The USFL was a noble failure, a league that came and went during the go-go 80s while serving as an early habitat Hall of Famers including Steve Young, Reggie White and Jim Kelly. Also, Donald Trump has been cited as a reason the league folded, which is always fun.
Former NFL quarterback Jeff Garcia is now part of a group planning to bring the USFL back from the grave. Having learned the lessons of its predecessor, a new USFL would not try to compete with the NFL. Instead, it would promote itself as a spring league set up in eight non-NFL cities, operating as a feeder system for the big show. Kickoff is scheduled for 2013.
Garcia is on the board of advisers that hopes the league can secure a TV contract and sponsorships necessary to make the endeavor work. The vision, Garcia explains, is that the USFL serves as a developmental home for players, coaches, management staff and scouts.

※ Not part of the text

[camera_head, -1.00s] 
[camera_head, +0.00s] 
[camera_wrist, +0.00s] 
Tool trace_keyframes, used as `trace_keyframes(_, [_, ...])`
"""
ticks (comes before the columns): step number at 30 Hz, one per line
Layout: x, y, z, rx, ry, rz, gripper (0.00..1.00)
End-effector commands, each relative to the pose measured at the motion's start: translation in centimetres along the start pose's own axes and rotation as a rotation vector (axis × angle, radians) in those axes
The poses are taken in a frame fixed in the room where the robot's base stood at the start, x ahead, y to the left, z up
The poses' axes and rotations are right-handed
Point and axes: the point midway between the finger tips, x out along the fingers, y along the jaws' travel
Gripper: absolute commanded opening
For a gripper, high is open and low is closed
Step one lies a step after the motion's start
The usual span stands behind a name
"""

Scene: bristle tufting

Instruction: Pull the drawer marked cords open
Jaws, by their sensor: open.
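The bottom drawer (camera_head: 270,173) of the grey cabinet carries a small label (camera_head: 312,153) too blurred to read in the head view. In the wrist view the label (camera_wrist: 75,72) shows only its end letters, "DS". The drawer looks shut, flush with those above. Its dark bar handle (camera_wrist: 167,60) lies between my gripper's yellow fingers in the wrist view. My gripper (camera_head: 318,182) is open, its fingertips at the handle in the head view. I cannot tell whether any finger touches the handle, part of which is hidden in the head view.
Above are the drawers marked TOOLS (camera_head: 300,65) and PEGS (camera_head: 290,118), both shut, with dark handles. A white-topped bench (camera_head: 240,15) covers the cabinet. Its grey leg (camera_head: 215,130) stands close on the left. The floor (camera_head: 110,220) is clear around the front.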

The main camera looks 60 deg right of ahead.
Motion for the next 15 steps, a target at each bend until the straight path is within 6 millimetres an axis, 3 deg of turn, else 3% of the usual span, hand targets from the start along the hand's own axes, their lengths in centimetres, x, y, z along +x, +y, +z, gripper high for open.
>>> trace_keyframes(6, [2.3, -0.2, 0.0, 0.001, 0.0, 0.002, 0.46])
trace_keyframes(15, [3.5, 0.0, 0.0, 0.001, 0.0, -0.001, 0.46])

"Unlike the UFL, that has tried over the past few years to get themselves going, the USFL will not lock a player in contractually if the NFL wants to go pick him out of the league right now," Garcia told WDAE in Tampa (via SportsRadioInterviews.com) "I think that's one of the great things. Granted, you may only have a few guys that get picked out of the USFL to the NFL, but if you give everybody that dream that they could possibly use this as a stepping stone, that's what the whole thing, the vision, is all about."
Garcia's logic is solid, though one can point to a large and successful developmental system already in place with college football. It's a bit of an underdog venture, and we all know the grisly track record here (Vince McMahon's XFL anyone?), but Garcia & Co. clearly believe this will be different.